La vera potenza del regno di Israele fu spezzata quando cadde la casa di Ieu: difatti il regno sussisté ancora solo per cinquant’anni circa. Soltanto Menaen, che abbatté Sallum l’assassino di Zaccaria, ebbe un figlio che gli succedette al trono. Questo figlio, Pecachia, venne assassinato, e così pure il suo assassino e successore, Peca. Oshea, ultimo re di Israele, fu preso prigioniero dal re d’Assiria. — II Re 15:10, 13-30; 17:4.
Il principale peccato di Israele fu sempre l’adorazione dei vitelli. Questo provocò l’allontanamento da Geova e la conseguente corruzione della nazione. Quindi la colpa per lo “spargimento di sangue di Izreel”, insieme a omicidio, furto, adulterio e altri reati, fu una delle cose dovute alla falsa adorazione che i sovrani permisero al popolo di praticare. (Osea 4:2) Infine Dio dovette “far cessare il governo reale della casa d’Israele”. — Osea 1:4.

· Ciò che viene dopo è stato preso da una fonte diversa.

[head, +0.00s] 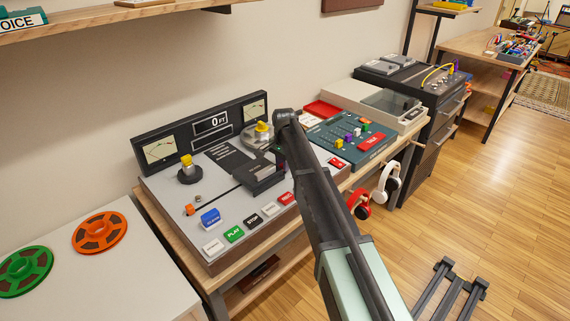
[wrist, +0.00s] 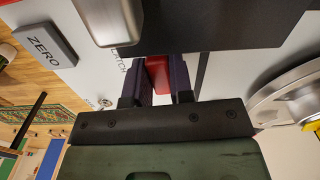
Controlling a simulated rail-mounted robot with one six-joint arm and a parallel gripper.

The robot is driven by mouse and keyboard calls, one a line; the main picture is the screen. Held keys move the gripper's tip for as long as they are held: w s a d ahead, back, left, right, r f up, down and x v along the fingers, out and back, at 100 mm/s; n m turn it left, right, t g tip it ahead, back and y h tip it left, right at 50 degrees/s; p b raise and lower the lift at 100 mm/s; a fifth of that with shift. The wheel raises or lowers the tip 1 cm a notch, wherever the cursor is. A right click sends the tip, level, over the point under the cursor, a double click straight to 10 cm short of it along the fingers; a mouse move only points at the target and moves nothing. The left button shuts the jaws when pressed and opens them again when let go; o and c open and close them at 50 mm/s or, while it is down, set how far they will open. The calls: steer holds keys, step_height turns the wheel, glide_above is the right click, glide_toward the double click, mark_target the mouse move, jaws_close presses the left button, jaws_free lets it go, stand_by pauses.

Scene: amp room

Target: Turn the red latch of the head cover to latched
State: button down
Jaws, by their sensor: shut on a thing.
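The red latch (wrist: 157,70) shows in the wrist view as a small red block between the two fingers of my gripper (wrist: 160,84). The gripper is shut on it. A printed label, partly hidden, runs beside the left finger. A rounded metallic part (wrist: 108,20) stands just above and left of the latch. In the head view my gripper (head: 281,160) is at the right end of the dark head cover (head: 255,176) on the tape machine. The latch is hidden there behind my gripper and arm.
The tape machine has a row of buttons along its front, with the green PLAY button (head: 234,234) among them. A meter panel (head: 205,128) stands behind. Orange (head: 100,232) and green (head: 24,272) reels lie on the left table.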

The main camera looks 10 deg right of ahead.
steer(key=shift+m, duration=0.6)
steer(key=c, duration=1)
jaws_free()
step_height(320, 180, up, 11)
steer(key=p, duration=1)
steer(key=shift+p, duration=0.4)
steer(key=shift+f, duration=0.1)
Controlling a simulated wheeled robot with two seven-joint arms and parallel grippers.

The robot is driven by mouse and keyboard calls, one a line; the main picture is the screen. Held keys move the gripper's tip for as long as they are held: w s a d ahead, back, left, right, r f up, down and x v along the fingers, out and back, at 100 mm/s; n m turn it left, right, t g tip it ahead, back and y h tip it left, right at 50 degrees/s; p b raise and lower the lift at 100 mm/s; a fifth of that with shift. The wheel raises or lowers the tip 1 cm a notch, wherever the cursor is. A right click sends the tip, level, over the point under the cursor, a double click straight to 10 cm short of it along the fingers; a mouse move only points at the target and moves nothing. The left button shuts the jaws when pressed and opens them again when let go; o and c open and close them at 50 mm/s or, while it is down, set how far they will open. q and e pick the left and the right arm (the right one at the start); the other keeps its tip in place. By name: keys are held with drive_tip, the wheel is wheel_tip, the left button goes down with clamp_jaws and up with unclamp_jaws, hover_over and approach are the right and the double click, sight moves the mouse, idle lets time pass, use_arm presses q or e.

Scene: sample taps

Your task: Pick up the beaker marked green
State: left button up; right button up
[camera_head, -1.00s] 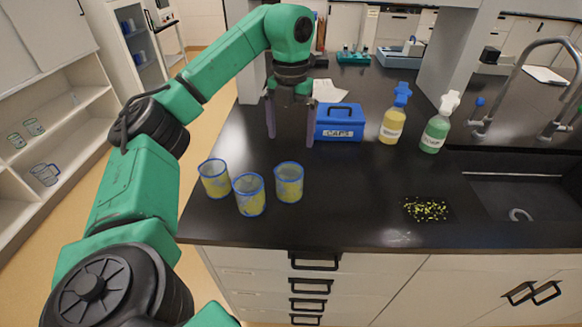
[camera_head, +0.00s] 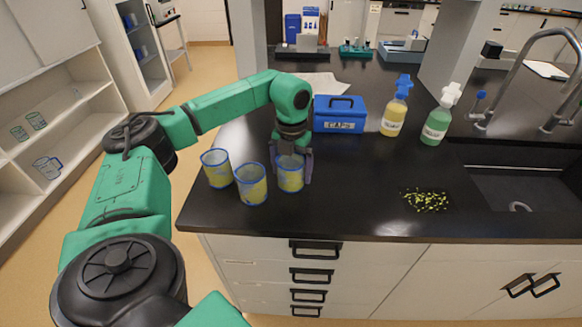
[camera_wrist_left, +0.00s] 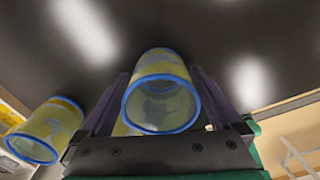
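Three clear beakers with blue rims and yellowish markings stand on the black counter: the left beaker (camera_head: 216,169), the middle beaker (camera_head: 251,184) and the right beaker (camera_head: 289,176). I cannot make out a green mark on any of them. My left gripper (camera_head: 292,172) points down at the right beaker, with one finger on each side of it. In the left wrist view this beaker (camera_wrist_left: 160,92) stands between the open fingers (camera_wrist_left: 160,80), apparently with small gaps. Another beaker (camera_wrist_left: 46,131) is at the left there. My right gripper is not in view.
A blue box labelled caps (camera_head: 339,115) stands behind the gripper. A yellow bottle (camera_head: 394,115) and a green bottle (camera_head: 437,125) stand right of it. A patch of small yellow-green bits (camera_head: 426,201) lies near the sink (camera_head: 500,190). The counter's front middle is clear.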

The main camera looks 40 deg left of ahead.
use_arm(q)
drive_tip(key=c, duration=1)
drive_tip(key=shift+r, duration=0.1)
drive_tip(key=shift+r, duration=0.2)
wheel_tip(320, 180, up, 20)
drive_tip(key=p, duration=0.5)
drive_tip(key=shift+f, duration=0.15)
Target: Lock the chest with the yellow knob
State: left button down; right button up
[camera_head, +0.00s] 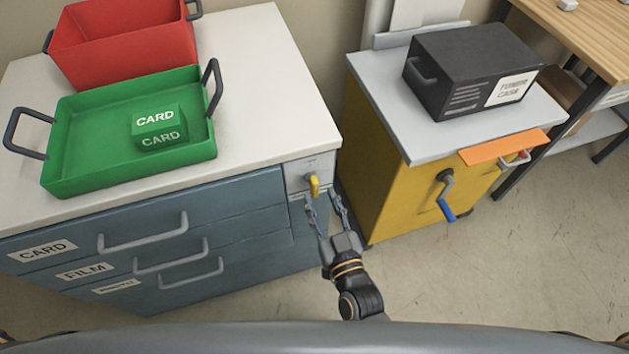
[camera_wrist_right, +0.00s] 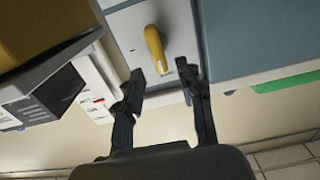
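The blue-grey chest (camera_head: 255,205) has a white top and labelled drawers with grey handles. The yellow knob (camera_head: 313,185) is on a pale plate at the chest's upper right front corner. It also shows in the right wrist view (camera_wrist_right: 155,48), hanging lengthwise rather than across. My right gripper (camera_head: 325,203) is open in front of the plate, just below and to the right of the knob. In the right wrist view its fingers (camera_wrist_right: 160,78) are spread and empty, pointing toward the knob and apart from it. My left gripper is not in view.
A green tray (camera_head: 75,180) with a green CARD box (camera_head: 158,130) and a red bin (camera_head: 125,45) stand on the chest. To the right, a yellow cabinet (camera_head: 385,170) with a blue-handled crank (camera_head: 445,205) bears a black case (camera_head: 450,70). A narrow gap separates cabinet and chest.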

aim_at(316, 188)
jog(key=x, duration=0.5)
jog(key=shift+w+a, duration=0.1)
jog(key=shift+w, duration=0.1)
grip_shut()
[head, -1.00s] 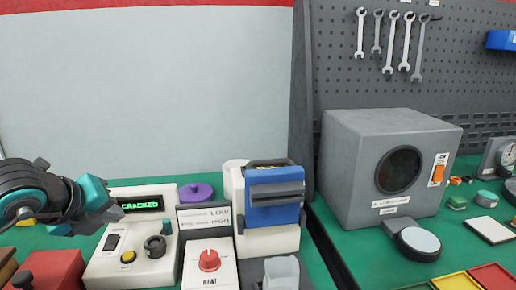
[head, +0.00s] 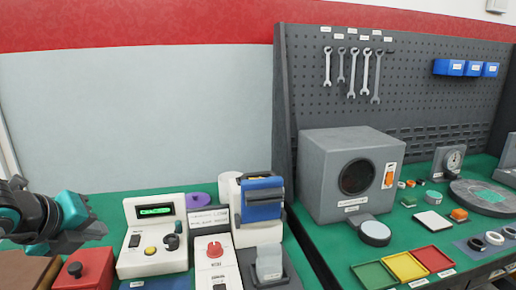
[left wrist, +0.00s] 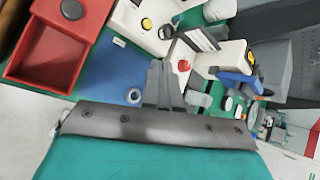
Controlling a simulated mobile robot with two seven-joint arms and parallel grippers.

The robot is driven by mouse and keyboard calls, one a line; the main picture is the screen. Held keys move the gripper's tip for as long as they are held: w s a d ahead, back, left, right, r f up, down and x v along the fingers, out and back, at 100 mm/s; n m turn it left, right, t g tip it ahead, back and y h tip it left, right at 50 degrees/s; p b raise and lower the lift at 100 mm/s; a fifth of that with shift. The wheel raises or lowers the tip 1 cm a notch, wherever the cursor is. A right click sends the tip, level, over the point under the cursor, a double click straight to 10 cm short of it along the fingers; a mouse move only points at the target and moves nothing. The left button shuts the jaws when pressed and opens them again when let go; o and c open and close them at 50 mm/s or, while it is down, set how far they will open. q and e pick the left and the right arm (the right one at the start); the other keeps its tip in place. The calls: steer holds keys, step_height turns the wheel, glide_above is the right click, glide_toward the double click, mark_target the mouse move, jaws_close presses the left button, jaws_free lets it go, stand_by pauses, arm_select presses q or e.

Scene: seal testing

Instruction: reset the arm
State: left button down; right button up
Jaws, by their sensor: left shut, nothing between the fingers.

SIRIA E ASSIRIA ATTACCANO ISRAELE
Per non essere tornato interamente a Geova e non aver camminato nelle sue vie, Ieu ebbe difficoltà con Azael, re di Siria, per tutta la durata del suo regno. A poco a poco Azael conquistò il territorio di Israele dall’altra parte del Giordano. (II Re 10:32, 33; Amos 1:3, 4) Allo stesso tempo l’Assiria minacciava sempre più l’esistenza stessa di Israele.
IEU MENZIONATO IN ISCRIZIONI ASSIRE
In alcune iscrizioni, Salmaneser III re d’Assiria afferma di aver ricevuto un tributo da Ieu. Un’iscrizione dice: “Il tributo di Ieu (Ia-u-a), figlio di Omri (Hu-um-ri); ricevetti da lui argento, oro, una coppa d’oro da saplu, un vaso d’oro dal fondo a punta, bicchieri d’oro, secchi d’oro, stagno, uno scettro, ed un puruhtu [termine di cui si ignora il significato] di legno”. (In realtà Ieu non era figlio di Omri. Ma sin dall’epoca di Omri l’espressione ricorreva a volte per designare i re di Israele, senza dubbio a motivo del valore di Omri e del fatto che costruì Samaria, la capitale di Israele fino alla conquista del regno delle dieci tribù da parte dell’Assiria).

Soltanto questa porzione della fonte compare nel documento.